Published on 11 June 2024


A timely intervention on the judiciary

Catherine Baksi wrote an important piece for the Law Society Gazette yesterday saying Judges had, “failed postmasters who were wrongly convicted in at least a dozen cases in the country’s biggest miscarriage of justice”. She reports the judgement of Sir David Calvert-Smith, “DPP from 1998 to 2003 and a retired High Court judge,” who had been “instructed by the Post Office to lead a review in 2020 of over 900 prosecutions of postmasters by the Post Office.”

“About a dozen… maybe more.” was what he seems to have said. “He told the conference: ‘Surely a judge would have poked a bit more deeply into this rather than thinking “I’ve got a full list, I want to get on with the next case”.’”

It follows on from the LCJ’s (unevidenced) rejection of “any suggestion that judges had been at fault.” She said back in February, “I don’t accept that there is any basis for implicating the judiciary in any of these wrongful convictions, so far as I can see.” Juries decide guilt or defence lawyers advise on guilty pleas.

In Scotland, similar attempts have been made to push the blame for problems back onto the Post Office rather than think openly and honestly about frailties in the system.

There are a number of ways, some of them quite specific, where one could point to concerns about, even failures by, the judiciary in relation to the handling of Post Office cases at first instance (civil and criminal) but also on appeal. I don’t want to stray into that territory just yet, but I have previously received correspondence from HH Nicholas Cooke KC, now retired who sat at the Old Bailey. He was a criminal judge for many years.

He raised some points of profound, systemic importance. In particular, he expressed a long-standing concern about a “cost of everything, value of nothing” approach in the criminal justice system.

“Speaking out against this was not appreciated and the trend coincided with the introduction of a far more managerial and hierarchical approach to the judiciary. I was not alone in worrying that this would lead to potential miscarriages of justice.”

“The development of the Post Office Scandal coincided with the high water mark of the pernicious influence of R v Smolinski [2004] 2 Cr App R 661, before it was ‘explained’ in R v F [2012] 661, para 22 ([a case about applying for stays, stays call a halt to cases].

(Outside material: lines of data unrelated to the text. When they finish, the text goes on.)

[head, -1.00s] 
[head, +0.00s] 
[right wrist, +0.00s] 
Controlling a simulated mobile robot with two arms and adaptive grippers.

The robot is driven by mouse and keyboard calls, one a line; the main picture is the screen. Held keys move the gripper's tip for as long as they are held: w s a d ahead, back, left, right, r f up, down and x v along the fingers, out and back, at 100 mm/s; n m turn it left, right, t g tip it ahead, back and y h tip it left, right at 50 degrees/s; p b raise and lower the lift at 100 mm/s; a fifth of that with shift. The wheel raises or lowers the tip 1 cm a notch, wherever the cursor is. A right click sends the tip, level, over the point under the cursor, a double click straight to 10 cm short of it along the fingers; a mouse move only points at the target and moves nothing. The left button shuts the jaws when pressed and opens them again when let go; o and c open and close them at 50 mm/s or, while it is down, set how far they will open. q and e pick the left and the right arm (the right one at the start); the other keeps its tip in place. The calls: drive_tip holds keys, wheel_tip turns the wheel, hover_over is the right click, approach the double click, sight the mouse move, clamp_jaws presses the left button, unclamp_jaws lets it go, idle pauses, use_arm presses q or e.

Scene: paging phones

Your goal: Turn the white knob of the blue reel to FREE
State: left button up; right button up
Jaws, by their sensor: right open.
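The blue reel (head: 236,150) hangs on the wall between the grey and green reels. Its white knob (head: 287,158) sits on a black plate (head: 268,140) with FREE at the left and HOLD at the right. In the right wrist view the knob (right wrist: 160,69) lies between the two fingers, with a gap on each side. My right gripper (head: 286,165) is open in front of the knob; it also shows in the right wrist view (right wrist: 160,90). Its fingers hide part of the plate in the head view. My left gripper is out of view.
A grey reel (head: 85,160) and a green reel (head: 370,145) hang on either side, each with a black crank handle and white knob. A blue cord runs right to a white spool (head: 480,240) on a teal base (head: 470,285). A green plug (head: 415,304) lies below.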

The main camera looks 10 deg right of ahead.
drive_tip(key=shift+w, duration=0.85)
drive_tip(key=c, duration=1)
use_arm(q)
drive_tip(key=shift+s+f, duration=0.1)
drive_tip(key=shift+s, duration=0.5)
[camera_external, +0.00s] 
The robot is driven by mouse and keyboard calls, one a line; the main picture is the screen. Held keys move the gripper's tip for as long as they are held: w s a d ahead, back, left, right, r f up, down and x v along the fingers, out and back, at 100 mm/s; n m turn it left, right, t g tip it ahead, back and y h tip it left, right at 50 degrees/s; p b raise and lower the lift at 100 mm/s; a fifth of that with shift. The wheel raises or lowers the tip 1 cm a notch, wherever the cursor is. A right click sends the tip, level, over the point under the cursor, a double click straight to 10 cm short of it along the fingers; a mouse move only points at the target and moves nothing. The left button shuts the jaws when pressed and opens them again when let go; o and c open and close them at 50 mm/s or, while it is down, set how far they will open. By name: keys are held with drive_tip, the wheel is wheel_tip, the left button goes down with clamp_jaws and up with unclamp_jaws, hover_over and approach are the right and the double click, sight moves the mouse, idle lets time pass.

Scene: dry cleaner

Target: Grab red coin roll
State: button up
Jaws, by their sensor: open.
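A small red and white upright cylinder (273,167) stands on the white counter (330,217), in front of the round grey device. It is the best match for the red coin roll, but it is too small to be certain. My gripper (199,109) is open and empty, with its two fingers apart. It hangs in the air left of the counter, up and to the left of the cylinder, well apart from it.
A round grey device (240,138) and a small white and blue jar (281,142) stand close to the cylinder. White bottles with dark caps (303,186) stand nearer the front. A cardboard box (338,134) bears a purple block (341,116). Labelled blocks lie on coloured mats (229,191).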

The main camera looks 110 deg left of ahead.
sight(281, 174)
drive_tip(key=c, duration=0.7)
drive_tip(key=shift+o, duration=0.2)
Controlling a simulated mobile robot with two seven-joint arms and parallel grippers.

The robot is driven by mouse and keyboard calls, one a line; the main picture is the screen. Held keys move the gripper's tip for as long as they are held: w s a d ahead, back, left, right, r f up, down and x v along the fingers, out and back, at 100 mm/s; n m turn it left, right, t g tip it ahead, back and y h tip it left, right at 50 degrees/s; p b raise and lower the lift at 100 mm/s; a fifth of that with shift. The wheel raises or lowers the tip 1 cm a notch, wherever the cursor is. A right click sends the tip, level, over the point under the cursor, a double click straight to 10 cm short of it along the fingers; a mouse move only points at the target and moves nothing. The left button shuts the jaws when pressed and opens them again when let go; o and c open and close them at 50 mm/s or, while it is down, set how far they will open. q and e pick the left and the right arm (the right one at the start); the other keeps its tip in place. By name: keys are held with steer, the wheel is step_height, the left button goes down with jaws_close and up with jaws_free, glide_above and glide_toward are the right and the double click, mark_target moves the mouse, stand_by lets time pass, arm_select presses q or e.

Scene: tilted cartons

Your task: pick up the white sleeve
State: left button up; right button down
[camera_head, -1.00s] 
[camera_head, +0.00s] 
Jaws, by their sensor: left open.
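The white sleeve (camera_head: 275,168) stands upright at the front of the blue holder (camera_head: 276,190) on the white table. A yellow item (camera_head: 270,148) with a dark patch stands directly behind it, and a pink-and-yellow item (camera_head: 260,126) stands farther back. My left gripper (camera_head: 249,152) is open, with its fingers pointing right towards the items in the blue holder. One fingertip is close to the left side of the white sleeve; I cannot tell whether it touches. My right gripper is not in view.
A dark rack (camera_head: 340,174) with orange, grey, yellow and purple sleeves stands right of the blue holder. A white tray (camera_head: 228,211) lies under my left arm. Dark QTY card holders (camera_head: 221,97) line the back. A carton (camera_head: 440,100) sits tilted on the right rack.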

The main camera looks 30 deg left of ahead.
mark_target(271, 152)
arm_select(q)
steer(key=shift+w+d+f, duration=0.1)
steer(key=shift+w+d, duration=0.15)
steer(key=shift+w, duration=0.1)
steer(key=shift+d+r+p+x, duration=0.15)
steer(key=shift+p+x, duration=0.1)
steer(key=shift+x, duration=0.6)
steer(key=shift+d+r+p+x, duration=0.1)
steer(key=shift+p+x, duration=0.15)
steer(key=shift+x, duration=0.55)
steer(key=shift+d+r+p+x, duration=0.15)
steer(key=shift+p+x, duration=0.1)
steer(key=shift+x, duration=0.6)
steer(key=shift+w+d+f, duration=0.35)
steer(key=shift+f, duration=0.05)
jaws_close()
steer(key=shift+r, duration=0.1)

“Coupled with case management hostility to extensive disclosure, use of experts, timetabling by resident as opposed to trial judges and other related matters, the environment for what was to become the Post Office Scandal was created. No doubt there were other unrelated, save by their cause, miscarriages of justice. As I knew only too well, you could not conduct a trial up to half-time trying to establish an abuse of process and keep a jury on board at the same time

As HH Nicholas Cooke explains, “this sort of thing is completely outside what seems to be the Inquiry’s focus.” But that does not mean we, and those digesting the Scandal and its lessons, should not be concerned. We should, as he goes on to explain, express “concerns about why so many innocent defendants were not protected by the trial.” As to whether this will achieve prominence, he says, “I am nervous as to whether that will ever happen.”

Perhaps there is a glimmer of hope in calls for a Royal Commission, although judging by the detail of Joshua Rozenberg’s piece on this today, I would say, not that much hope if the agenda is as set out by the LCJ.